An artist’s rendering shows what the Lockheed Martin’s 60-killowatt laser might look like when deployed by the Army. A spokesman said the beam would not actually be red and would not be visible when deployed. (Lockheed Martin)

An artist’s rendering shows what the Lockheed Martin’s 60-killowatt laser might look like when deployed by the Army. A spokesman said the beam would not actually be red and would not be visible when deployed. (Lockheed Martin)

Bothell firm helps develop Army laser that can zap drones

By Aaron Gregg, The Washington Post

Lockheed Martin said Thursday it has finished a 60-kilowatt laser system for the U.S. Army Space and Missile Defense Command and is preparing to hand it over to the Army for further testing. In initial tests, the company achieved 58 kilowatts of power but expects its laser to reach its full potential by the time of its delivery in the next few months.

The laser is what the company calls a “combined fiber” laser beam, bringing together individual lasers to form a single, stronger beam. Lockheed has been testing it at an installation in Bothell and plans to ship it to an Army installation in Huntsville, Alabama., in the next few months.

“We’re really at the dawn of an era of the utility of laser weapons,” said Robert Afzal, senior fellow for laser and sensor systems at Lockheed Martin. The Army’s specialized military vehicles “can now carry something which is small enough and powerful enough for what we believe will be militarily useful.”
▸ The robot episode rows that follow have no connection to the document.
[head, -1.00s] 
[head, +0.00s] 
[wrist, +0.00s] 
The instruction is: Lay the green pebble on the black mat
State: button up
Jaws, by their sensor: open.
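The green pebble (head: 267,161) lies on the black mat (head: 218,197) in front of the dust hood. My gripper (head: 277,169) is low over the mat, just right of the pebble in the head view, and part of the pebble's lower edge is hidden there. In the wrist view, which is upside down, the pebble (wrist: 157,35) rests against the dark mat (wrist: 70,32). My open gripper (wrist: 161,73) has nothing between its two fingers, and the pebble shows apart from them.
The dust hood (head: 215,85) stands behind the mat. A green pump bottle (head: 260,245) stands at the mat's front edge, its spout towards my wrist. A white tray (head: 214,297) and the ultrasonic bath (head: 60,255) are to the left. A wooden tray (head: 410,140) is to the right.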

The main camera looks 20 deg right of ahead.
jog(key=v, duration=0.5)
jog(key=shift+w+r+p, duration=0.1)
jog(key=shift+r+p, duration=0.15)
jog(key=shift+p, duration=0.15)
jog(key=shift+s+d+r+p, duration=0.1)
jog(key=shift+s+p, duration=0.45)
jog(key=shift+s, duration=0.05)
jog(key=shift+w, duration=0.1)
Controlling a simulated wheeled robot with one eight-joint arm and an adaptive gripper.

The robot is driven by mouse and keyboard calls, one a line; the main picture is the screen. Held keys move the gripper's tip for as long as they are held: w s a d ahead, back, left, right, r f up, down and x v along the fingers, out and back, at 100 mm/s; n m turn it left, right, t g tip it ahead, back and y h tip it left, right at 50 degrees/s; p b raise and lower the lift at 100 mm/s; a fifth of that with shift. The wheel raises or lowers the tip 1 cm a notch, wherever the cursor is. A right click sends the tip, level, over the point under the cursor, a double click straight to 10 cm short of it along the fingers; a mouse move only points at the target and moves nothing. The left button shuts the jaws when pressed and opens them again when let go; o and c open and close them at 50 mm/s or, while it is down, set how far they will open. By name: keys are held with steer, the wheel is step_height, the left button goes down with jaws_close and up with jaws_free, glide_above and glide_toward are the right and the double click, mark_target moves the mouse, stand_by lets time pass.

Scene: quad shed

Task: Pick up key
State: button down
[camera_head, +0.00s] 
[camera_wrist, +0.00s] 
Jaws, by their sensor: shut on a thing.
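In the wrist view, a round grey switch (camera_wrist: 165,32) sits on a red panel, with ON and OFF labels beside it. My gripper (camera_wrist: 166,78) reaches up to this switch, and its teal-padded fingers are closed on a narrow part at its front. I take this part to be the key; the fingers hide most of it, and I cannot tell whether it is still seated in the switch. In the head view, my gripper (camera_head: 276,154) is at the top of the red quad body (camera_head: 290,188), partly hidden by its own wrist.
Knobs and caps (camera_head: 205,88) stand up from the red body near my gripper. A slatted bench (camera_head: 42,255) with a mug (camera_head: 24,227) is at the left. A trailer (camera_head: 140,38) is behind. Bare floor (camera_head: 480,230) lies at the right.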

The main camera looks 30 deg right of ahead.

Multiple military agencies and defense companies have been working on laser weapon capabilities. In 2014, Boeing published a video of its 10-kilowatt laser destroying a mortar in flight.

Proponents say lasers could be cheaper than traditional munitions systems because they don’t require expensive projectiles and they don’t need to be reloaded. That could make the system useful in taking down airborne adversaries, such as off-the-shelf drones.

The idea of an off-the-shelf drone fleet commanded by a non-state entity presents new challenges for a global military establishment that has focused for centuries on war with other governments. For example, Gen. David Perkins said this week that a U.S. ally had taken down an adversary’s off-the-shelf quad-copter — which can be purchased online for a few hundred dollars — with a multimillion-dollar Patriot missile.

Mark Gunzinger, a senior fellow at the Center for Strategic and Budgetary Assessments, said: “That’s $3 million to shoot down a three-or-four-hundred-dollar drone … What if you could do that with a beam of light that costs a buck?”

More powerful projectiles such as Hellfire missiles are also more likely to cause collateral damage, making them less practical in certain situations. Proponents say laser weaponry could be more precise and ultimately more effective against small airborne targets.

Lasers “hit targets at the speed of light, they cost almost nothing per shot, and they have an almost unlimited number of times they can be used,” said Loren Thompson, chief operating officer of the nonprofit Lexington Institute, which receives funding from defense firms including Lockheed Martin and Boeing. “A medium-sized laser should be able to take out any number of drones in a very short period of time because they are so fragile.”

The Navy has already deployed a ship-based laser that it says is ready for combat use, but the Army faces a unique set of challenges. To protect American soldiers from low-budget drone fleets, the Army would need a highly mobile laser that can sit on the back of a truck. The agency would have to find a way to carry enough battery power to fire continually without the truck overheating.

Such a large power source isn’t a problem if it’s stationary on a ship or military installation, but moving it around the battlefield might be difficult.

With the 60-kilowatt laser announced this morning, Lockheed says that it has reached that goal and that the weaponry is ready to be deployed.

“In terms of the maturity of this technology to be field-able on an Army vehicle, this technology is ready for that,” Afzal said.

The company said its initial testing showed the laser to be near physical limits for accuracy and reasonably energy-efficient, directing 43 percent of electricity used to power it directly into the laser itself, helping it deal with the mobility problem.

The system is designed to be a low-weight solution that sits on a ground-based vehicle called a Heavy Expanded Mobility Tactical Truck, essentially a truck designed for carrying large artillery.

The Army already has laser weapons it is testing, but Lockheed’s laser may have advantages in power and portability. The 60-killowatt laser has its origins in the Defense Department’s Robust electric laser initiative, which started in 2010 and ended when a 15-kilowatt laser was developed. The Defense Advanced Research Projects Agency, or DARPA, has its own initiative to create a turret-based laser that can fire downward from an aircraft.